Tende paciência, debateremos este assunto, mas preciso ainda dizer umas poucas palavras, se o permitis. Porque, afinal, nós estamos aqui para "experimentar", e não para aprender; e eu desejo diferençar entre "aprender" e "experimentar". Pode-se "experimentar" o que se aprende, mas nesse caso a experiência é condicionada pelo que se aprendeu. Uma pessoa pode aprender uma coisa e depois "experimentá-la" — isto é bem óbvio. Posso ler a vida do Cristo e emocionar-me muito, sentir-me vibrar a respeito dela e, posteriormente, "experimentar" aquilo que li. Posso ler o Gita, evocar toda sorte de ideias, e "experimentá-las". Tanto a leitura consciente como a instrução inconsciente, produzem certas formas de experiência. Podeis não ter lido um único livro, mas, sendo hinduísta, podeis estar condicionado por séculos de hinduísmo; consciente ou inconscientemente, a mente se tornou o repositório de certas tradições e crenças produtivas de "experiências" a que atribuís extraordinária importância.
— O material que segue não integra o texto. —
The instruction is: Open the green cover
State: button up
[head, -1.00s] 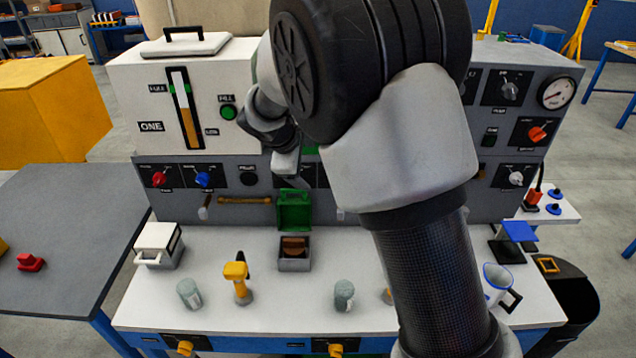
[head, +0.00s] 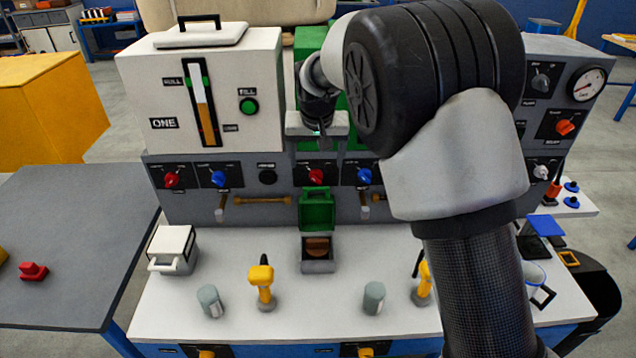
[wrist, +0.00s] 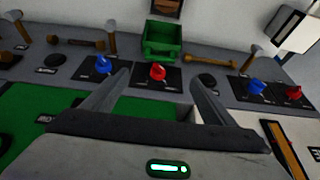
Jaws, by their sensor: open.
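The green cover (head: 317,210) stands raised at the back of a small grey box (head: 318,267) on the white bench. A brown block shows inside the box. The green cover also appears at the top middle of the wrist view (wrist: 162,38). My gripper (head: 322,140) is above and behind the cover, near the panel's row of knobs, and apart from the cover. In the wrist view my gripper (wrist: 160,84) has its two fingers spread with nothing held between them. My arm hides part of the panel's right side.
Red and blue knobs (head: 316,176) line the panel below my gripper. A brown horizontal handle (head: 262,200) is left of the cover. Grey cylinders (head: 374,298) and a yellow-topped lever (head: 262,285) stand in front. A white-lidded box (head: 171,250) is on the left.

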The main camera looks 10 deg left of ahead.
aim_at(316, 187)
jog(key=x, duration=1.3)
Mas, na realidade, se examinardes essas experiências, vereis que são, unicamente, a reação de uma mente condicionada.
Agora, o que estamos tentando averiguar nesta palestra, e bem assim nas próximas palestras que se realizarão aqui, é se pode haver experiência direta, destituída de todo e qualquer conhecimento, toda instrução, de modo que essa experiência seja verdadeira e não mera reação de nosso condicionamento como hinduísta, como budista, como cristão, ou membro de qualquer seita disparatada. O percebimento não pode ser verdadeiro, quando baseado em algum método, porque, é bem de ver, o método produz a sua peculiar experiência. Se creio no cristianismo ou noutra religião qualquer, e observo um método que me conduzirá à verdade, de acordo com o cristianismo, por certo a experiência que esse método produz não tem validade alguma. É uma experiência baseada em minha própria convicção, minha própria limitação, minha mente condicionada. O que se experimenta é puramente um produto daquele método particular, ao passo que isso de que estou falando é coisa de todo diferente.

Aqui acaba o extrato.